Work to complete »
The records below hold a stretch from the line with "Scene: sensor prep" through the line with "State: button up"; return exactly those lines, ends included, and nothing more.

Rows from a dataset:
+ + + + + + +
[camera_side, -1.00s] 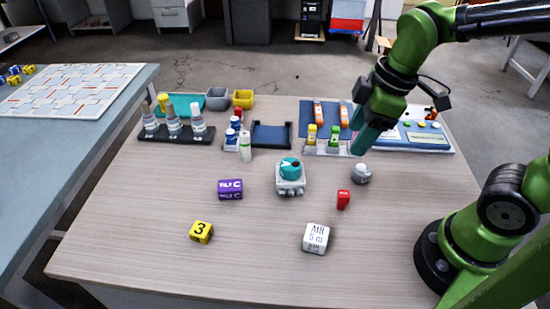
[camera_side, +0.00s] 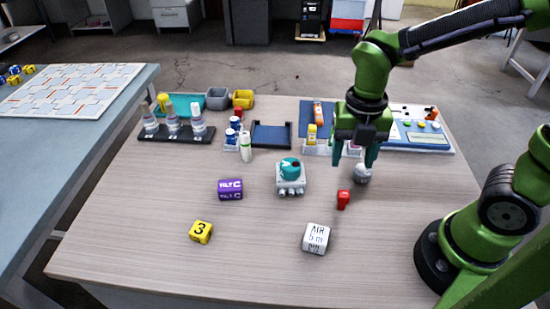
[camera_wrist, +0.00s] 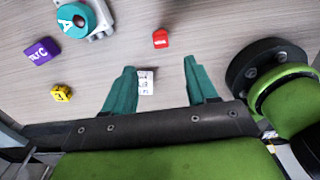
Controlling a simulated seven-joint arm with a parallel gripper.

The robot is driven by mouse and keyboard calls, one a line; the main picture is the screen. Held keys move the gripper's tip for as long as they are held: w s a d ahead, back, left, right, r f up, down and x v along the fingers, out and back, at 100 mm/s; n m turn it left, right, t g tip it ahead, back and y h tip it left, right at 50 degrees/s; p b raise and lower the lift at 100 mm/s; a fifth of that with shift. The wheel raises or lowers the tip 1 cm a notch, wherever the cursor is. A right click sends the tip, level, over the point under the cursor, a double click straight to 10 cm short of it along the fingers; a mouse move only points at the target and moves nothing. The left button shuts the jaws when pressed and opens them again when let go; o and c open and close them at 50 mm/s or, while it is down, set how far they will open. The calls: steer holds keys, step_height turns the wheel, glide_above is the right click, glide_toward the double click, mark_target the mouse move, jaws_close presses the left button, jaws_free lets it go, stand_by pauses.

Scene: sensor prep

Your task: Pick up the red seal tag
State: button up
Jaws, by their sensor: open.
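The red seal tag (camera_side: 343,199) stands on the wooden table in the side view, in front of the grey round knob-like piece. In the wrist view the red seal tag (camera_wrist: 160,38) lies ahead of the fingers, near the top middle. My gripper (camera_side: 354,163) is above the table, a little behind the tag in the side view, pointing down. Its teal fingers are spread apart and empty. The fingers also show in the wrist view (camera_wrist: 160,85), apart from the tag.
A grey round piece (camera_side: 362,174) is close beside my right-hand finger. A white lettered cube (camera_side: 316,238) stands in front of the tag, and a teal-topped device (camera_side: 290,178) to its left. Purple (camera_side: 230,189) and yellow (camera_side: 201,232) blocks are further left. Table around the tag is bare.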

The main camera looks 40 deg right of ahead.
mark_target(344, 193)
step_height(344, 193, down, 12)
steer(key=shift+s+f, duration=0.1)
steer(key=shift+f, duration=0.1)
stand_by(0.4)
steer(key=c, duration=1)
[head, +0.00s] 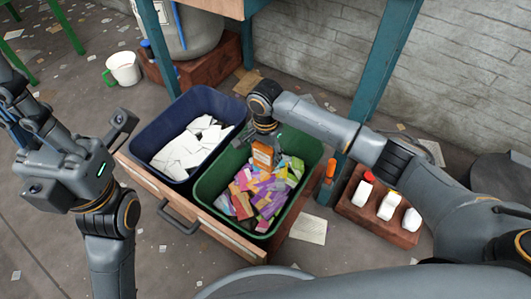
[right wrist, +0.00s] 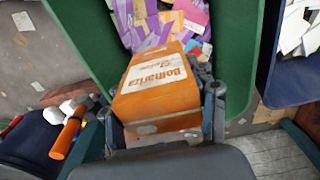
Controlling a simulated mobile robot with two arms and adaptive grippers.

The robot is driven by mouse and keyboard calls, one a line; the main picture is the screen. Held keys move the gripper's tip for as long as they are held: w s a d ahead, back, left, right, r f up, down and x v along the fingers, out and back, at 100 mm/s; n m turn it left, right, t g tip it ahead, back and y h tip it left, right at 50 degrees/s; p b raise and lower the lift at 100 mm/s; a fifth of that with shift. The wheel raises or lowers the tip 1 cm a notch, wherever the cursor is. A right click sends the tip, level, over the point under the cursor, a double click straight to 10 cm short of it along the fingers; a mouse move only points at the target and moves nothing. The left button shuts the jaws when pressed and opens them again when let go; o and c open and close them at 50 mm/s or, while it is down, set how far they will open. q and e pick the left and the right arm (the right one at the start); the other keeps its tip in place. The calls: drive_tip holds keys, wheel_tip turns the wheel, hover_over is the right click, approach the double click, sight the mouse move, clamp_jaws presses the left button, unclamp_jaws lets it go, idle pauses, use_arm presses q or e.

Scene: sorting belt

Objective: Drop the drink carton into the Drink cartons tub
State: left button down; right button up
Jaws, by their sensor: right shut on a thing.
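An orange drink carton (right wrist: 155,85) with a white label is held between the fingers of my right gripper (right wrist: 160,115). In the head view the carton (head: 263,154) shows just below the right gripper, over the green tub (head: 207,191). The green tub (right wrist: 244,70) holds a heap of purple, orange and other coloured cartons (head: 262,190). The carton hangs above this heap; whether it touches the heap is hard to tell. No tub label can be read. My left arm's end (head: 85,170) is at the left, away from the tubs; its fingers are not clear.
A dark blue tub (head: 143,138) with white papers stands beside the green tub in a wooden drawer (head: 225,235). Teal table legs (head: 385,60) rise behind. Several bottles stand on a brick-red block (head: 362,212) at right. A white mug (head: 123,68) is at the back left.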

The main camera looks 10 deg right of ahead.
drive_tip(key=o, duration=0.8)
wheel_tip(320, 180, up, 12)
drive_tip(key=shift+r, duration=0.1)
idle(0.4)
+ + + + + + +
Response below »
Scene: sensor prep

Your task: Pick up the red seal tag
State: button up

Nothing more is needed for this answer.